-- begin --

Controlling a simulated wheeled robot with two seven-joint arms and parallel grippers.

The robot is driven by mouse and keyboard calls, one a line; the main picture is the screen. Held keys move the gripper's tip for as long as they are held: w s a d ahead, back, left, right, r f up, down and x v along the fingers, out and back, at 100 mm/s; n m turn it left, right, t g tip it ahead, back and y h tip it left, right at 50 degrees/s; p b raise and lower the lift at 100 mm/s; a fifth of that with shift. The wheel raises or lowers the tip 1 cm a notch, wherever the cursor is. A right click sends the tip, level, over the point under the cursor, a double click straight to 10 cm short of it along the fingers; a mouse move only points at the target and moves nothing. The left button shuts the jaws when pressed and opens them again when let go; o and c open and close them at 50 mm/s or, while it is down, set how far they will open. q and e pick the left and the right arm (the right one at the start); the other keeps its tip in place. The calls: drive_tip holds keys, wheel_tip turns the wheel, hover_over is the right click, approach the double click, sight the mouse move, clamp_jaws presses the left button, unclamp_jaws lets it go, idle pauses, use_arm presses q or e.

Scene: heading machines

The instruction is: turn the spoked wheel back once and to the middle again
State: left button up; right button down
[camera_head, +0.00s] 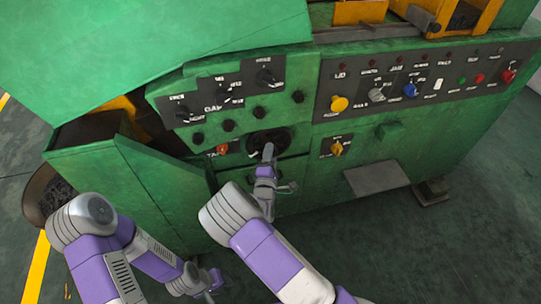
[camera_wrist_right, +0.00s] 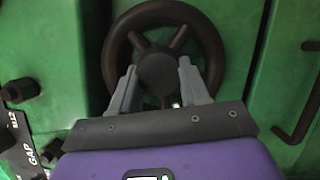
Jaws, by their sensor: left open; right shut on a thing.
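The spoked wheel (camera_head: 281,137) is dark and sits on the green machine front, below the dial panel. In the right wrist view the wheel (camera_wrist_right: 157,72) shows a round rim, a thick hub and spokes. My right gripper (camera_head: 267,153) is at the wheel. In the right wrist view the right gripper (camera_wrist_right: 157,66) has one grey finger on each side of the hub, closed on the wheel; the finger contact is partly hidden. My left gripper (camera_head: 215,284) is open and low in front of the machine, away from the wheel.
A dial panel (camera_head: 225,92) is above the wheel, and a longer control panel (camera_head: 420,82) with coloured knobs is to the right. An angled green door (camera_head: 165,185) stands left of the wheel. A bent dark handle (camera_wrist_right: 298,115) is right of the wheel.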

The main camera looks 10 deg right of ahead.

-- end --
-- begin --

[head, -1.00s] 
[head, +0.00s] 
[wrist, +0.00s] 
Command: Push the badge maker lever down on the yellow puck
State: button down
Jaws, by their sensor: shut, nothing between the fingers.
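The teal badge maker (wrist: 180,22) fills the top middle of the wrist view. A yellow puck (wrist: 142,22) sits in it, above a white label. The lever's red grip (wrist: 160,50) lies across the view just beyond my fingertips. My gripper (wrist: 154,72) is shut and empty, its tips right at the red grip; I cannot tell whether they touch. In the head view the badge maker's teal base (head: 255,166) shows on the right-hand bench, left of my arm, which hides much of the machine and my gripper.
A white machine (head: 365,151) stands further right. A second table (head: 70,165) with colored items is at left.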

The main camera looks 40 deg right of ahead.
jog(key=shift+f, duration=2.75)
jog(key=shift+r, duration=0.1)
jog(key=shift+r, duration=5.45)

-- end --

> [TASK REQUIREMENTS] Copy out every line with the word "State".

> [SOLUTION FOR THIS EXERCISE]
State: left button up; right button down
State: button down

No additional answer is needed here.